The DLX is a RISC processor architecture design by John L. Hennessy and David A. Patterson, the principal designers of the MIPS and the Berkeley RISC designs (respectively), the two benchmark examples of RISC design. The DLX is essentially a cleaned up and simplified MIPS, with a simple 32-bit load/store architecture. Intended primarily for teaching purposes, the DLX design is widely used in university-level computer architecture courses. This purpose is quite similar to Donald Knuth's MIX and MMIX architectures, from The Art of Computer Programming.
In the original MIPS design one of the methods used to gain performance was to force all instructions to complete in one cycle, forcing the compiler to insert "no-ops" in cases where the instruction would definitely take longer, as in memory access for instance. In the DLX design a more modern approach to long instructions was used, using a data-forwarding system and reordering instructions.

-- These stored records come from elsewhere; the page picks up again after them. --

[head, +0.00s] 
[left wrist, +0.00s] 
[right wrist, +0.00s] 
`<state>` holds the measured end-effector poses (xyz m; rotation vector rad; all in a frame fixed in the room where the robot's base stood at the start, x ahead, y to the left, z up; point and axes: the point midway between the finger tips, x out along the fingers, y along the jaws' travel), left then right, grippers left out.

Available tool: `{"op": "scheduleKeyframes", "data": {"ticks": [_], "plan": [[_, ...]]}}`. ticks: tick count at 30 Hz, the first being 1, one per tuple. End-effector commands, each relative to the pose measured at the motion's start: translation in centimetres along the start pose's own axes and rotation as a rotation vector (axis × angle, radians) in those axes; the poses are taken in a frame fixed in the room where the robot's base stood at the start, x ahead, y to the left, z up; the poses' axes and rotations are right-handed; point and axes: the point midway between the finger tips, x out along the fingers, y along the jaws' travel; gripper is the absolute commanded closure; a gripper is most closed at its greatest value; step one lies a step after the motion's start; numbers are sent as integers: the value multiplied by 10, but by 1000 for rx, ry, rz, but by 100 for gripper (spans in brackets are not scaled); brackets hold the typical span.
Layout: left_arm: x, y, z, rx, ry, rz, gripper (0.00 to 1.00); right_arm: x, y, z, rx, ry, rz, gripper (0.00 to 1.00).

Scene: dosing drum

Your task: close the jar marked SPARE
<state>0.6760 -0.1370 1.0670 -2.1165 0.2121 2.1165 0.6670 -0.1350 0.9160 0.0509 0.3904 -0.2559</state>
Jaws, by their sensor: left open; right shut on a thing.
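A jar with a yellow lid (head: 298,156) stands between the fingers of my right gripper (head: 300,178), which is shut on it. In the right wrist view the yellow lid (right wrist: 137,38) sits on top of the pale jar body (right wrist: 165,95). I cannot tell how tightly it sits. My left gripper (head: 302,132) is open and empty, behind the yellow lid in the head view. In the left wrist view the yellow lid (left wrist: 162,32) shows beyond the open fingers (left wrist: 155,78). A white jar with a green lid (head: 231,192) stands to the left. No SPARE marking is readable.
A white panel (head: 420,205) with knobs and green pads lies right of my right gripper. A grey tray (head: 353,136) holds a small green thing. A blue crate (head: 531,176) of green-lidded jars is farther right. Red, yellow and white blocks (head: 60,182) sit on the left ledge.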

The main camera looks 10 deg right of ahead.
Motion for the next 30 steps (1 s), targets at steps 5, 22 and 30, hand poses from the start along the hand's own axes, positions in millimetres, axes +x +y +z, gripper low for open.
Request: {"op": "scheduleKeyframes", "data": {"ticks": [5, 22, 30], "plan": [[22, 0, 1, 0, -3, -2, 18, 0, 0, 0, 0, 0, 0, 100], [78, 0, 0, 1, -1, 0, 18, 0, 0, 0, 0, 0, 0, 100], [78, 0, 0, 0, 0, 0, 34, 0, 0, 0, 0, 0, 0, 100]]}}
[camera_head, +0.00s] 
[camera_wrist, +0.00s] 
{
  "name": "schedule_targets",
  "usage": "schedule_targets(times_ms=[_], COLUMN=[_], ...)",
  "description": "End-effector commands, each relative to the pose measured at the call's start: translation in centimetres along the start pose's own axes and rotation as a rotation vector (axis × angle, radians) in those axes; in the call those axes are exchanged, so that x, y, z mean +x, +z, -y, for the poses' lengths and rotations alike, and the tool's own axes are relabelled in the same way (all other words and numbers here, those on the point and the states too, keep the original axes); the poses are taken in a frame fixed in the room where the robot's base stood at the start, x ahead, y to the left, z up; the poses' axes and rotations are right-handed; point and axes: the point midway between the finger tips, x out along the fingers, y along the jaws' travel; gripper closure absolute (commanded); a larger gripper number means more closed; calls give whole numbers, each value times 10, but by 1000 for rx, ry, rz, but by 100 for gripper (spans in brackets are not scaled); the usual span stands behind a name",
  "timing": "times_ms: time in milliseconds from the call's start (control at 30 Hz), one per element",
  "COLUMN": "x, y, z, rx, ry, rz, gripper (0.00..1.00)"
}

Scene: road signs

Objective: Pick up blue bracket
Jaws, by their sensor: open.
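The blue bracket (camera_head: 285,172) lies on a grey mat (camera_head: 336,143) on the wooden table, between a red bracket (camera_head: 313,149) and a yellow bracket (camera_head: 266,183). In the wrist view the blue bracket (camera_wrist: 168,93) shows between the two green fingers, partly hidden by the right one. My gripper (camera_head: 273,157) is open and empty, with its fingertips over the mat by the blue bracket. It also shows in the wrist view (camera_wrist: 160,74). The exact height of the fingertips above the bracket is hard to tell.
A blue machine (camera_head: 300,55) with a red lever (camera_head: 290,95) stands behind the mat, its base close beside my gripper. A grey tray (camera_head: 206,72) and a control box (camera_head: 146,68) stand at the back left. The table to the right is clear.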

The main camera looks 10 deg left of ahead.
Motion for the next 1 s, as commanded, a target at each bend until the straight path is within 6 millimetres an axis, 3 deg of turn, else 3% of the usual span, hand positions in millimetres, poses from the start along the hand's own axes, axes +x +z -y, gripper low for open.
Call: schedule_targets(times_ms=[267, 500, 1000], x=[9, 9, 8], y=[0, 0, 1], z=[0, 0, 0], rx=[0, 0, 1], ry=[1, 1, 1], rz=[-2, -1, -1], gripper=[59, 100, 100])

In this case the longer instructions are "stalled" in their functional units, and then re-inserted into the instruction stream when they do complete. Externally it appears execution occurred linearly.
DLX instructions can be broken down into three types, R-type, I-type and J-type. R-type instructions are pure register instructions, with three register references contained in the 32-bit word. I-type instructions specify two registers, and use 16 bits to hold an immediate value. Finally J-type instructions are jumps, containing a 26-bit address.